Robot episode records:
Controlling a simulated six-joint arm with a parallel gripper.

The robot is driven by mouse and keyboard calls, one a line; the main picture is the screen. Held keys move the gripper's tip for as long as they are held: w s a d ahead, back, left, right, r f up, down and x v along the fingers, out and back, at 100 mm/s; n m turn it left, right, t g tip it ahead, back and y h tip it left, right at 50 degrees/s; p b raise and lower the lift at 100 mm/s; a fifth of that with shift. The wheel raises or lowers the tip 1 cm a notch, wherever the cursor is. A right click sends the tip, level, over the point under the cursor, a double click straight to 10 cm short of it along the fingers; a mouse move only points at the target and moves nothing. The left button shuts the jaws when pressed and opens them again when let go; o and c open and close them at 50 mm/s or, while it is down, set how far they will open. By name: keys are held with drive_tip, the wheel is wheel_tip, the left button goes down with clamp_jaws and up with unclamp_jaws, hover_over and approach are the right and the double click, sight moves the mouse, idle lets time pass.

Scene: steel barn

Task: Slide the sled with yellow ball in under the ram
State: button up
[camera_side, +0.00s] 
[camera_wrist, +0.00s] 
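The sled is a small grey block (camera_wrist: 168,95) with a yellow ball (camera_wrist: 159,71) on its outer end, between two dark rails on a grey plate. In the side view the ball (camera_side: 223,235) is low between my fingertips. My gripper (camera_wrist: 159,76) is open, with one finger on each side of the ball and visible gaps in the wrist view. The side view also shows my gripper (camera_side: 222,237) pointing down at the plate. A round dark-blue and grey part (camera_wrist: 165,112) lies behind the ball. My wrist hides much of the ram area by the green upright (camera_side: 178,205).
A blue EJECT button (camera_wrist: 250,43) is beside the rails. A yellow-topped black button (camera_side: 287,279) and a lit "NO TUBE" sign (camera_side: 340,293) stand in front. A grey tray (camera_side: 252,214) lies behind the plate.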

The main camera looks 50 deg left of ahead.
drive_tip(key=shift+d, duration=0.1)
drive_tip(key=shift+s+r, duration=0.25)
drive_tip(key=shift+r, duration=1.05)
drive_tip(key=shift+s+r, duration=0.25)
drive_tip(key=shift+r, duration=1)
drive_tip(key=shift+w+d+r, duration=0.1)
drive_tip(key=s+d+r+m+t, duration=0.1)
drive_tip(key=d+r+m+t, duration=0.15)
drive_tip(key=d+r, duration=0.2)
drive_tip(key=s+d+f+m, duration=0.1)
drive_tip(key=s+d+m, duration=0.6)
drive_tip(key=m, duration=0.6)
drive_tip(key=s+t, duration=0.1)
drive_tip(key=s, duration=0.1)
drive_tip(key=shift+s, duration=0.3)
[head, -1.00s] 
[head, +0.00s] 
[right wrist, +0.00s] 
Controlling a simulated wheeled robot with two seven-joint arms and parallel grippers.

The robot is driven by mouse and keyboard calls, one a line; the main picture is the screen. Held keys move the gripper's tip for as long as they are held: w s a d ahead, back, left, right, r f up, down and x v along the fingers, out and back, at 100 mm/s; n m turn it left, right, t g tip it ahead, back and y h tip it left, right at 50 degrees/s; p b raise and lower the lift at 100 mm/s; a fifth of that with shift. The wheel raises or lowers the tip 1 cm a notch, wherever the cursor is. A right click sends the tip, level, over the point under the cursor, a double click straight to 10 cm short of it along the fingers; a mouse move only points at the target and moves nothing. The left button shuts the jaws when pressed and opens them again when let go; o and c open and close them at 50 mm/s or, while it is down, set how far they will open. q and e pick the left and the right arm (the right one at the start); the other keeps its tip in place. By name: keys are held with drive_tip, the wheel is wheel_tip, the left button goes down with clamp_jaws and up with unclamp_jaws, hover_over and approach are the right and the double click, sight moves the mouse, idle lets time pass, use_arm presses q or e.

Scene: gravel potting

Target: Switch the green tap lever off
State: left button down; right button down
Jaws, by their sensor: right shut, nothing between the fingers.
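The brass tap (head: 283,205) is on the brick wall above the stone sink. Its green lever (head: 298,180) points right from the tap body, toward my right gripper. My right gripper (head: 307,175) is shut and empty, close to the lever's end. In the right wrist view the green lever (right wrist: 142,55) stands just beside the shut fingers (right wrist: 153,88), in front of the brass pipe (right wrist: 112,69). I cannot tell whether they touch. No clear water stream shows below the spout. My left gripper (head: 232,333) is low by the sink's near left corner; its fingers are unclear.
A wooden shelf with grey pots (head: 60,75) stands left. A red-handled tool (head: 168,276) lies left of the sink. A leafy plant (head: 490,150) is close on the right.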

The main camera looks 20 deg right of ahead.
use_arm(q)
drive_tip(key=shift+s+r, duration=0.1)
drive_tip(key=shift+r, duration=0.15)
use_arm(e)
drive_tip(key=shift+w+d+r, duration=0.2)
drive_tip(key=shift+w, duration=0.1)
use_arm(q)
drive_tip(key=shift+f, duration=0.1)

PROBLEM TO WORK ON
Reproduce each line verbatim.

OUTPUT
Controlling a simulated six-joint arm with a parallel gripper.

The robot is driven by mouse and keyboard calls, one a line; the main picture is the screen. Held keys move the gripper's tip for as long as they are held: w s a d ahead, back, left, right, r f up, down and x v along the fingers, out and back, at 100 mm/s; n m turn it left, right, t g tip it ahead, back and y h tip it left, right at 50 degrees/s; p b raise and lower the lift at 100 mm/s; a fifth of that with shift. The wheel raises or lowers the tip 1 cm a notch, wherever the cursor is. A right click sends the tip, level, over the point under the cursor, a double click straight to 10 cm short of it along the fingers; a mouse move only points at the target and moves nothing. The left button shuts the jaws when pressed and opens them again when let go; o and c open and close them at 50 mm/s or, while it is down, set how far they will open. By name: keys are held with drive_tip, the wheel is wheel_tip, the left button goes down with clamp_jaws and up with unclamp_jaws, hover_over and approach are the right and the double click, sight moves the mouse, idle lets time pass.

Scene: steel barn

Task: Slide the sled with yellow ball in under the ram
State: button up
[camera_side, +0.00s] 
[camera_wrist, +0.00s] 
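The sled is a small grey block (camera_wrist: 168,95) with a yellow ball (camera_wrist: 159,71) on its outer end, between two dark rails on a grey plate. In the side view the ball (camera_side: 223,235) is low between my fingertips. My gripper (camera_wrist: 159,76) is open, with one finger on each side of the ball and visible gaps in the wrist view. The side view also shows my gripper (camera_side: 222,237) pointing down at the plate. A round dark-blue and grey part (camera_wrist: 165,112) lies behind the ball. My wrist hides much of the ram area by the green upright (camera_side: 178,205).
A blue EJECT button (camera_wrist: 250,43) is beside the rails. A yellow-topped black button (camera_side: 287,279) and a lit "NO TUBE" sign (camera_side: 340,293) stand in front. A grey tray (camera_side: 252,214) lies behind the plate.

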The main camera looks 50 deg left of ahead.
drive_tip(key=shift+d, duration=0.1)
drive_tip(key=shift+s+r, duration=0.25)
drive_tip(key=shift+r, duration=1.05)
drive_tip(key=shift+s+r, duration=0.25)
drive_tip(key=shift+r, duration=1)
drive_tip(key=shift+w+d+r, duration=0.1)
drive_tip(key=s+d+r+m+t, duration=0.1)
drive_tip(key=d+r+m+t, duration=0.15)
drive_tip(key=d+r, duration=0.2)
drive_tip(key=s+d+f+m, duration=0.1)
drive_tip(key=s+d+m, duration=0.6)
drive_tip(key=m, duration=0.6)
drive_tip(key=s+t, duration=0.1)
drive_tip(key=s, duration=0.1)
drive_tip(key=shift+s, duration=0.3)
[head, -1.00s] 
[head, +0.00s] 
[right wrist, +0.00s] 
Controlling a simulated wheeled robot with two seven-joint arms and parallel grippers.

The robot is driven by mouse and keyboard calls, one a line; the main picture is the screen. Held keys move the gripper's tip for as long as they are held: w s a d ahead, back, left, right, r f up, down and x v along the fingers, out and back, at 100 mm/s; n m turn it left, right, t g tip it ahead, back and y h tip it left, right at 50 degrees/s; p b raise and lower the lift at 100 mm/s; a fifth of that with shift. The wheel raises or lowers the tip 1 cm a notch, wherever the cursor is. A right click sends the tip, level, over the point under the cursor, a double click straight to 10 cm short of it along the fingers; a mouse move only points at the target and moves nothing. The left button shuts the jaws when pressed and opens them again when let go; o and c open and close them at 50 mm/s or, while it is down, set how far they will open. q and e pick the left and the right arm (the right one at the start); the other keeps its tip in place. By name: keys are held with drive_tip, the wheel is wheel_tip, the left button goes down with clamp_jaws and up with unclamp_jaws, hover_over and approach are the right and the double click, sight moves the mouse, idle lets time pass, use_arm presses q or e.

Scene: gravel potting

Target: Switch the green tap lever off
State: left button down; right button down
Jaws, by their sensor: right shut, nothing between the fingers.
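The brass tap (head: 283,205) is on the brick wall above the stone sink. Its green lever (head: 298,180) points right from the tap body, toward my right gripper. My right gripper (head: 307,175) is shut and empty, close to the lever's end. In the right wrist view the green lever (right wrist: 142,55) stands just beside the shut fingers (right wrist: 153,88), in front of the brass pipe (right wrist: 112,69). I cannot tell whether they touch. No clear water stream shows below the spout. My left gripper (head: 232,333) is low by the sink's near left corner; its fingers are unclear.
A wooden shelf with grey pots (head: 60,75) stands left. A red-handled tool (head: 168,276) lies left of the sink. A leafy plant (head: 490,150) is close on the right.

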The main camera looks 20 deg right of ahead.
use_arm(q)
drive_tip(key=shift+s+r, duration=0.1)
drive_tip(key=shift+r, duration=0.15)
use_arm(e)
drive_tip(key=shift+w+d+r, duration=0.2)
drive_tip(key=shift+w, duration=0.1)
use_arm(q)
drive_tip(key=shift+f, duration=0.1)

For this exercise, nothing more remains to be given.